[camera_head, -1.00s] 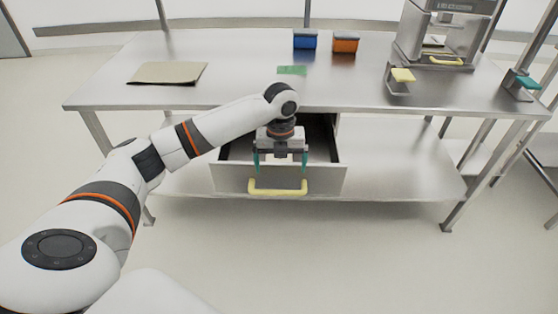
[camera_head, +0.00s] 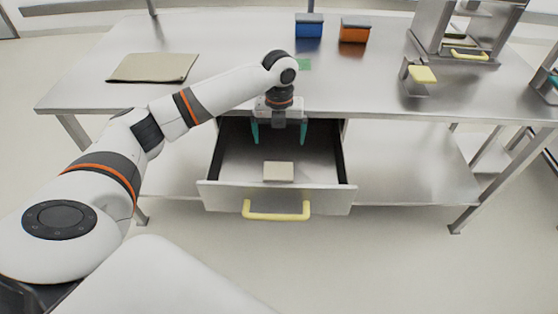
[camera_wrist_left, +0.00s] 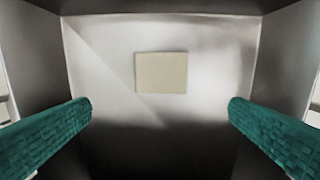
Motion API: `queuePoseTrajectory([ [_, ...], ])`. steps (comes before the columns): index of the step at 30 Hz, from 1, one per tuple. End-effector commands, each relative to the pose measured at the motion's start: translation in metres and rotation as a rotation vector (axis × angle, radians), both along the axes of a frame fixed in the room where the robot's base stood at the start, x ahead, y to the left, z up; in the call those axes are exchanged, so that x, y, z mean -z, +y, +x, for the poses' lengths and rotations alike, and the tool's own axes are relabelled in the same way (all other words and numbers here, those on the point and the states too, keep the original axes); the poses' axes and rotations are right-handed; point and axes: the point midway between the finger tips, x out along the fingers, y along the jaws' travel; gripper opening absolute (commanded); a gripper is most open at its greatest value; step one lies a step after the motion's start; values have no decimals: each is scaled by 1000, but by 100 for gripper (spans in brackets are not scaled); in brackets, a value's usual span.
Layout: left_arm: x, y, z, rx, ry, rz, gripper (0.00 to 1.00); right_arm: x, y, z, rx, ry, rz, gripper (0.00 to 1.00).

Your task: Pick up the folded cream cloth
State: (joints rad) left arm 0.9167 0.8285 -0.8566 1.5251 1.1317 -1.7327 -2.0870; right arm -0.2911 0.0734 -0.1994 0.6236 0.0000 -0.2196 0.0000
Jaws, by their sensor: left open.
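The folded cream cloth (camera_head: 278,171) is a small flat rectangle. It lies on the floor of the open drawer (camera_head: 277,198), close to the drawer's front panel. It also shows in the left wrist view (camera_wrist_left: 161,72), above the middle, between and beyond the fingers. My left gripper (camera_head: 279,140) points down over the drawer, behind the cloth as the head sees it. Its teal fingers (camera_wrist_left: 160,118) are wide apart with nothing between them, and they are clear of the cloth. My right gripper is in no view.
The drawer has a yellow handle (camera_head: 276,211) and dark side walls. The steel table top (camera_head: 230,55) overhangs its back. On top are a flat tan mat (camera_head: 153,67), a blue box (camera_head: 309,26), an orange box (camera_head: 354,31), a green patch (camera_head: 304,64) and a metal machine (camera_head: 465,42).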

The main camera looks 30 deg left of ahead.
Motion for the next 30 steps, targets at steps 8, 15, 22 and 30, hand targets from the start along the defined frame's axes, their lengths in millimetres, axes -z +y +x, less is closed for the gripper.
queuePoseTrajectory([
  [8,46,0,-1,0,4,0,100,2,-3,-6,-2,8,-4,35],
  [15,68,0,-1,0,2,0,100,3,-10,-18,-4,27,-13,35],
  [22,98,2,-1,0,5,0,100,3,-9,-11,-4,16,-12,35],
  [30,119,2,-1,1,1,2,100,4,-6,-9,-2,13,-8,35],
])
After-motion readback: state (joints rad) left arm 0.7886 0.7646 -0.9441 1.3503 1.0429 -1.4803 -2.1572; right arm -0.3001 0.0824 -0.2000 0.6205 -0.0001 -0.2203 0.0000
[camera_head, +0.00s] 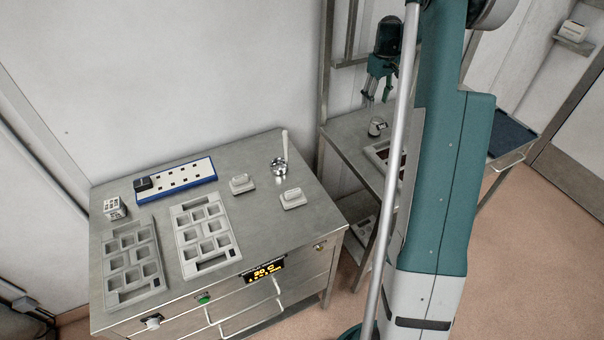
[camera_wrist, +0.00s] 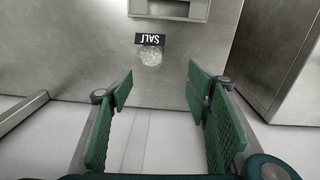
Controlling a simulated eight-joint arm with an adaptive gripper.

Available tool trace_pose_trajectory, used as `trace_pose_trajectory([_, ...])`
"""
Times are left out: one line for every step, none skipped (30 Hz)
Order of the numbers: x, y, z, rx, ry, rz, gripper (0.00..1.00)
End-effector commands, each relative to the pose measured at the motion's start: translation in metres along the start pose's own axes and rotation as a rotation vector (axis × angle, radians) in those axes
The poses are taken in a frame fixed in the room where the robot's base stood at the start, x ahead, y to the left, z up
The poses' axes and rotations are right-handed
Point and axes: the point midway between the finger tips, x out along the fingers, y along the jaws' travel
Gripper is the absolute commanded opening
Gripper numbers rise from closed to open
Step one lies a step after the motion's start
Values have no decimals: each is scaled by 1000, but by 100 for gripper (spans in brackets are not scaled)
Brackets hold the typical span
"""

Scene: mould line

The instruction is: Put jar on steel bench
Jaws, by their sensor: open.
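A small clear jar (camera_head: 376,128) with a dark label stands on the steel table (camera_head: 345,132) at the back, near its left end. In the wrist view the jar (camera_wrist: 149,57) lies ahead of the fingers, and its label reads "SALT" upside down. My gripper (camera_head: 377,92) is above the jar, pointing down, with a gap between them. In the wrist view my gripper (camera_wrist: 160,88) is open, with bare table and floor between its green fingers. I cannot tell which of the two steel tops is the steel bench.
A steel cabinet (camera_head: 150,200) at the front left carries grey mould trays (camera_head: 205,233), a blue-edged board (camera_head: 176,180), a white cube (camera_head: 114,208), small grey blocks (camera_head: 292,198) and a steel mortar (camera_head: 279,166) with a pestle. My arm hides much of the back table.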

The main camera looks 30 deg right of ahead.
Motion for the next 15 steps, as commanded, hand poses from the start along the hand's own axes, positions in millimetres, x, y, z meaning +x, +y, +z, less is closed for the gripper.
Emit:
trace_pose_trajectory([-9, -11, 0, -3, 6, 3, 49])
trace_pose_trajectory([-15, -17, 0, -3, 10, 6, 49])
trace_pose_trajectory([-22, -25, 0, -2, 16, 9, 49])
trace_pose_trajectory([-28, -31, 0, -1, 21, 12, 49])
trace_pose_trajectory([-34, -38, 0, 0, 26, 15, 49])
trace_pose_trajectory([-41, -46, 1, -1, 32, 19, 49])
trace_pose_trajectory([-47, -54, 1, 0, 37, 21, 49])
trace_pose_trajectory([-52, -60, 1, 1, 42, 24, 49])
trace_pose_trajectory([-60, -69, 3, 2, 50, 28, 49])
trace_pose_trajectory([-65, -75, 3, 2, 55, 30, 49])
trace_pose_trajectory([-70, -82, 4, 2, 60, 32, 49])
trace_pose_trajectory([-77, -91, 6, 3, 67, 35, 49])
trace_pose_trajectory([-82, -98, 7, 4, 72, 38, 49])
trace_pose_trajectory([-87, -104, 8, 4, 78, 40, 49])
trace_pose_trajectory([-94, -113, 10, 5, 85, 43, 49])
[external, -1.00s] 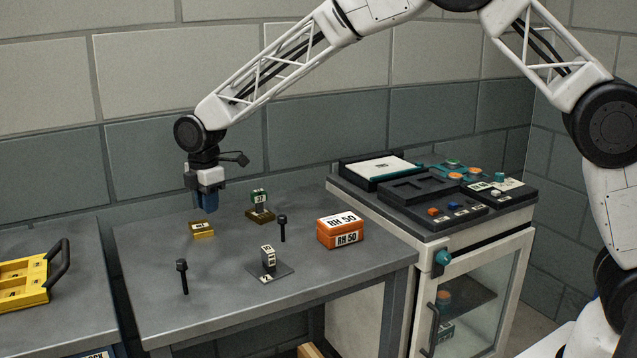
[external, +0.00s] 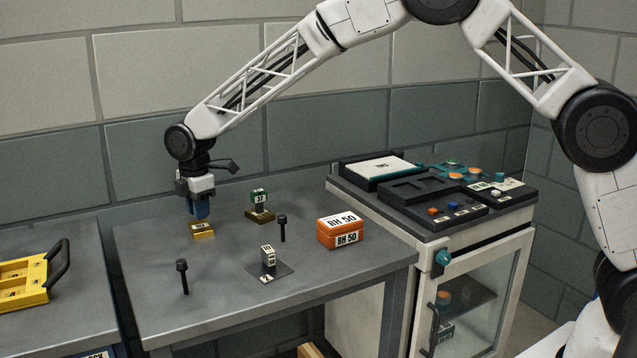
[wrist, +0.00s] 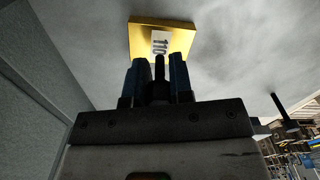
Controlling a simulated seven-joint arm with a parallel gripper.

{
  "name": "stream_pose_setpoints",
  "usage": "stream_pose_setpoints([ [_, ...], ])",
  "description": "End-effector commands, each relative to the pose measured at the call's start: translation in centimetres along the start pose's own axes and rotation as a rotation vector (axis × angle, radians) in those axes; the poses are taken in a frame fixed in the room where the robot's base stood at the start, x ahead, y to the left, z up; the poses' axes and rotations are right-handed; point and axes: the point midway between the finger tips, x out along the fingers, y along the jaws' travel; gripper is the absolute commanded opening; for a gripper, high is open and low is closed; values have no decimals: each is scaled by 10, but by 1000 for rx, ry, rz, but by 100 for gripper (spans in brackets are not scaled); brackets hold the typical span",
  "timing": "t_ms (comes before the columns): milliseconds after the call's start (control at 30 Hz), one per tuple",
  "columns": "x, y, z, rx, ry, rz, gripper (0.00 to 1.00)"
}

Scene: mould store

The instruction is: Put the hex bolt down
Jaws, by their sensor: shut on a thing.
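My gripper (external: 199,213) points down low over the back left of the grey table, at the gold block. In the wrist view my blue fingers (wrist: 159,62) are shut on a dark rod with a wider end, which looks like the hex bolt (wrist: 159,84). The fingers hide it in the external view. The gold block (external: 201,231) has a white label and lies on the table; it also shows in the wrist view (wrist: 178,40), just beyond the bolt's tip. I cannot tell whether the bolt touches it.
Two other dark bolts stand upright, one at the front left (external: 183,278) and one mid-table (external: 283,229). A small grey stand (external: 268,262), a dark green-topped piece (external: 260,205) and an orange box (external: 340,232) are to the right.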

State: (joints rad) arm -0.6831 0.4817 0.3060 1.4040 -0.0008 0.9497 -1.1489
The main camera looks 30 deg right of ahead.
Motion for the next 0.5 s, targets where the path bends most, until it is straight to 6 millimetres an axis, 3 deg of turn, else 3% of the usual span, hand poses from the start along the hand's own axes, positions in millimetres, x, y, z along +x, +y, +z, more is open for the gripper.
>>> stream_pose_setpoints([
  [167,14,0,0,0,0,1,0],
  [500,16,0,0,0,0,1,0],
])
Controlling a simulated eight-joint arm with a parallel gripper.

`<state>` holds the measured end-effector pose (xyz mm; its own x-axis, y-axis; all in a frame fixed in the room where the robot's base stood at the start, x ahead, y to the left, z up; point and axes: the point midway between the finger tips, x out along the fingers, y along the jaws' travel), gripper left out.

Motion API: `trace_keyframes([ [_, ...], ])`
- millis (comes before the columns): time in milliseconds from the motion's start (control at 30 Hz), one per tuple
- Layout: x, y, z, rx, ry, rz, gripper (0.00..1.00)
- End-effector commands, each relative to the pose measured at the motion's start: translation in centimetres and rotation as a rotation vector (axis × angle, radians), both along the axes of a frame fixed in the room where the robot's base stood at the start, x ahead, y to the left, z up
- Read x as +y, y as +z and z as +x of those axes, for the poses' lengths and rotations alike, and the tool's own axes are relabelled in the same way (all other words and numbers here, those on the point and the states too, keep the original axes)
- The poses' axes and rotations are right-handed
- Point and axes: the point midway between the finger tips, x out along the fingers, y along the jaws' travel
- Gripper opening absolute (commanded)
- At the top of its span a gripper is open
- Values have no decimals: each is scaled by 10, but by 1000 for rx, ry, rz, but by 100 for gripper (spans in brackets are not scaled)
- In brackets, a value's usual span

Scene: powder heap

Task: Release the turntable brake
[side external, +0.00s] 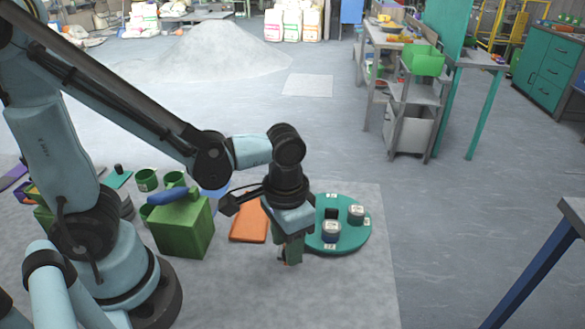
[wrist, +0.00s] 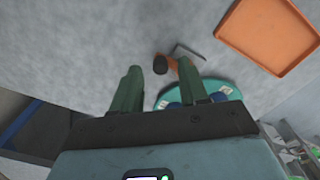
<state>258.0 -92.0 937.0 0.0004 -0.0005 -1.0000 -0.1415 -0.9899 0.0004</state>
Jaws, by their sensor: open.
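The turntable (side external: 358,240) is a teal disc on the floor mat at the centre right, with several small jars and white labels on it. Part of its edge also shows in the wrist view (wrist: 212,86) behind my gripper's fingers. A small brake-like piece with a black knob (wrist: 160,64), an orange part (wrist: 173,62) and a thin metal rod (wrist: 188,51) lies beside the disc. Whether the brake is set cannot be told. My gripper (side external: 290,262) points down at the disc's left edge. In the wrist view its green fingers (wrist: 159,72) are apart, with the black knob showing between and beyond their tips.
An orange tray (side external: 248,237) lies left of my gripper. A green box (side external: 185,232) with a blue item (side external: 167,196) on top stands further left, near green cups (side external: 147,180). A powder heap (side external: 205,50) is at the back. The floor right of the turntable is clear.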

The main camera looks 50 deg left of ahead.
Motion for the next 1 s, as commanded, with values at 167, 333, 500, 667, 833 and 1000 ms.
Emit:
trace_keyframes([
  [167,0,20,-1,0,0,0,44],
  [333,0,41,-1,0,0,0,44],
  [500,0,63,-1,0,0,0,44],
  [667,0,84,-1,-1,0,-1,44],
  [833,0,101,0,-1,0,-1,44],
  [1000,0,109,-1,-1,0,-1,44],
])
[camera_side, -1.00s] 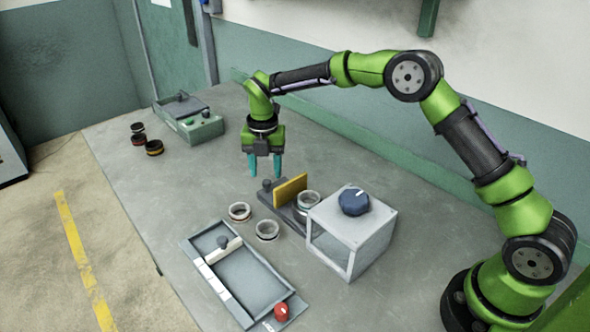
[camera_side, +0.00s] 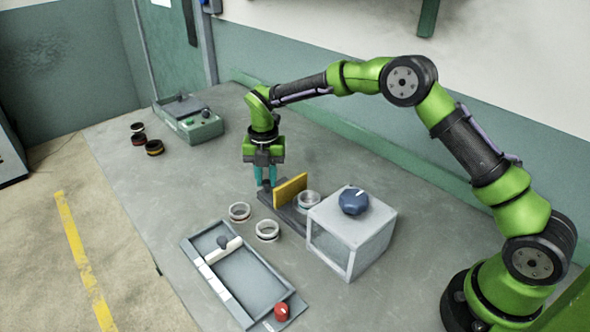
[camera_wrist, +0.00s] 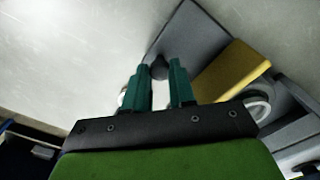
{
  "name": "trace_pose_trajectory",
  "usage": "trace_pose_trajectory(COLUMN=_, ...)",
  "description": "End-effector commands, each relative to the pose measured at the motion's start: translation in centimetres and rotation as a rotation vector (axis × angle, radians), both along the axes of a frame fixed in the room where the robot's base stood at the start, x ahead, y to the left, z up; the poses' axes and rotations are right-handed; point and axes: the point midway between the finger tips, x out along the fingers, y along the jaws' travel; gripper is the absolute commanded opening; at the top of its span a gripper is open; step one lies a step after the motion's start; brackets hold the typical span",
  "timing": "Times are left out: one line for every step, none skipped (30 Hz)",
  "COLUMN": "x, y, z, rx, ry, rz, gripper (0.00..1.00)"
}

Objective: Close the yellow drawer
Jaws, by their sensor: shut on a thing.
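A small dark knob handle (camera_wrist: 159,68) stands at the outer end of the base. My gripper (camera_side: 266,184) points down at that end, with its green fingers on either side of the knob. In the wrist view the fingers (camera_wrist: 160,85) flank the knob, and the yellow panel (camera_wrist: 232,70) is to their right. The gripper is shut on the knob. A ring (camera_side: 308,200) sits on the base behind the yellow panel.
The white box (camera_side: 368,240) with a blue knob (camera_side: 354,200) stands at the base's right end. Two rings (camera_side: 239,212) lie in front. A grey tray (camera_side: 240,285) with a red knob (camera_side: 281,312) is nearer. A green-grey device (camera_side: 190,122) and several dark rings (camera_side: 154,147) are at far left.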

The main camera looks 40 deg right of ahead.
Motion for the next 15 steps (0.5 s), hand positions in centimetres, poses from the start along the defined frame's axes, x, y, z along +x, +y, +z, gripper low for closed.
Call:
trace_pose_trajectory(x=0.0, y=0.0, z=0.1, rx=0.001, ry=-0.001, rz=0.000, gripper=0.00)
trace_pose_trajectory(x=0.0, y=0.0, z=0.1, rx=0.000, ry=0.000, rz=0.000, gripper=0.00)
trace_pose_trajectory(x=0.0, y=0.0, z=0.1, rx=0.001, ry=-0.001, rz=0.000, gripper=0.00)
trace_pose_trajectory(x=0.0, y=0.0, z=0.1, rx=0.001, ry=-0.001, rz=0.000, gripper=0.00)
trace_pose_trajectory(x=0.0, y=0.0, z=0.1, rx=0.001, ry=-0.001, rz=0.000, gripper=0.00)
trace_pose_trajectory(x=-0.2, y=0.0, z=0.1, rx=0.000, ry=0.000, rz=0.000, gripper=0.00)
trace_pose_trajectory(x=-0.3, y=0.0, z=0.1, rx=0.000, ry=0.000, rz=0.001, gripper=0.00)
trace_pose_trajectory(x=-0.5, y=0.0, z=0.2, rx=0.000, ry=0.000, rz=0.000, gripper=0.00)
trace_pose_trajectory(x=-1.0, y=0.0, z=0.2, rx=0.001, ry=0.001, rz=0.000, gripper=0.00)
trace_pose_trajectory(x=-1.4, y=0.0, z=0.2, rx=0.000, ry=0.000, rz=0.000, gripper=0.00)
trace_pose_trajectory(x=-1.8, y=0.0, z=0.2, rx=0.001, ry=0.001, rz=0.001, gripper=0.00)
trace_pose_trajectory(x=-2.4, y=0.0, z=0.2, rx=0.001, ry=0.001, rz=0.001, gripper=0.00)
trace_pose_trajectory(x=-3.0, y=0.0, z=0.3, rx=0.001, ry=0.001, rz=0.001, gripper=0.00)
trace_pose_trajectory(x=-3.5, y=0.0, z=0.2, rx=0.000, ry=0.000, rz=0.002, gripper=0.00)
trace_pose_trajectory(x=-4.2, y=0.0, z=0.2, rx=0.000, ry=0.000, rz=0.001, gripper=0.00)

# STATED GOAL
Gather up the lines containing the word "parallel" from these records and copy them.

# WORKED SOLUTION
Controlling a simulated seven-joint arm with a parallel gripper.
Controlling a simulated eight-joint arm with a parallel gripper.

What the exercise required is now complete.